For the adjective types, six adjectives are the adjectives of value or opinion:
“new”; “not…bad”, “proud (2)”; “upset”; and “not friendly”. One adjective is the adjective of age or temperature: “young”.
The assignment of gender and allocation of adjective to characters can easily create issue related to gender role stereotyping. Excerpt 20 portrays the responses of two animals towards Kailash:
Excerpt 20 (K, L 159 – 164):
On day, Kailash was feeling so good he pranced high into the sky showing off
to the family dog.
“Zebra aren’t meant to fly!” declared a fussy goose as Kailash whooshed passed
her in a high leap.
The dog thought a leaping Zebra was the best thing he had ever seen and
barked excitedly. “You’re great!”
In Excerpt 20, the goose is assigned female in gender with the use of third person singular pronoun ‘her’, at the same time being described as ‘a fussy goose’ (K, L 161). The adjective ‘fussy’ carries several meanings in different contexts however, none of the meanings suggest positive in connotation. The association of a female character to this word can easily create a generalization of female gender being fussy, whether the person is picky, demanding, hard to please, or being unnecessarily excessive about details.

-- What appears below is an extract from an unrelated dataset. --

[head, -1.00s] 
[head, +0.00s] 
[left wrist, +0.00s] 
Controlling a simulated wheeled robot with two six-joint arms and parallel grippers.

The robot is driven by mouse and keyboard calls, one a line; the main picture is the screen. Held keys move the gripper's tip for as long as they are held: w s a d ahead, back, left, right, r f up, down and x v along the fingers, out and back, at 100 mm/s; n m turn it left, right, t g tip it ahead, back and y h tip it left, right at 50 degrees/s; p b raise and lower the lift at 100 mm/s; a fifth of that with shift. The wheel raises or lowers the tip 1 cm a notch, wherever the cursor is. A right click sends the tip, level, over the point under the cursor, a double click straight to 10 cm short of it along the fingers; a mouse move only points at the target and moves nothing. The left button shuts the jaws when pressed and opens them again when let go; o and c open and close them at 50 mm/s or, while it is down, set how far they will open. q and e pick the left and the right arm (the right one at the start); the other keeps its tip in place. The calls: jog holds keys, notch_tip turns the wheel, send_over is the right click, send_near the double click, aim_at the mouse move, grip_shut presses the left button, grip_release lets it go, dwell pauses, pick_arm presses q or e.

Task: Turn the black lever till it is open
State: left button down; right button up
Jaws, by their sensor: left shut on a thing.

In contrast, a completely opposite character is projected in the same excerpt by the family dog. The gender assigned is male using the personal pronoun ‘he’ and the response given by the family dog is also contrasting to the goose’s to which for him, ‘a leaping Zebra was the best thing he had ever seen’ (K, L 163). The family dog even complemented that Kailash is great (K, L 164). This contrast assignment and association will result in biasness towards female than male.
While the use of adjective in these children’s picture books are quite limited, it is obvious that as the level of the books’ content advances from early picture books through easy reader to middle grade, the amount of adjective words also increases.
However, the types of adjectives used do not progress along. This means that the adjectives are selected according to the need of the content rather than the adjective types.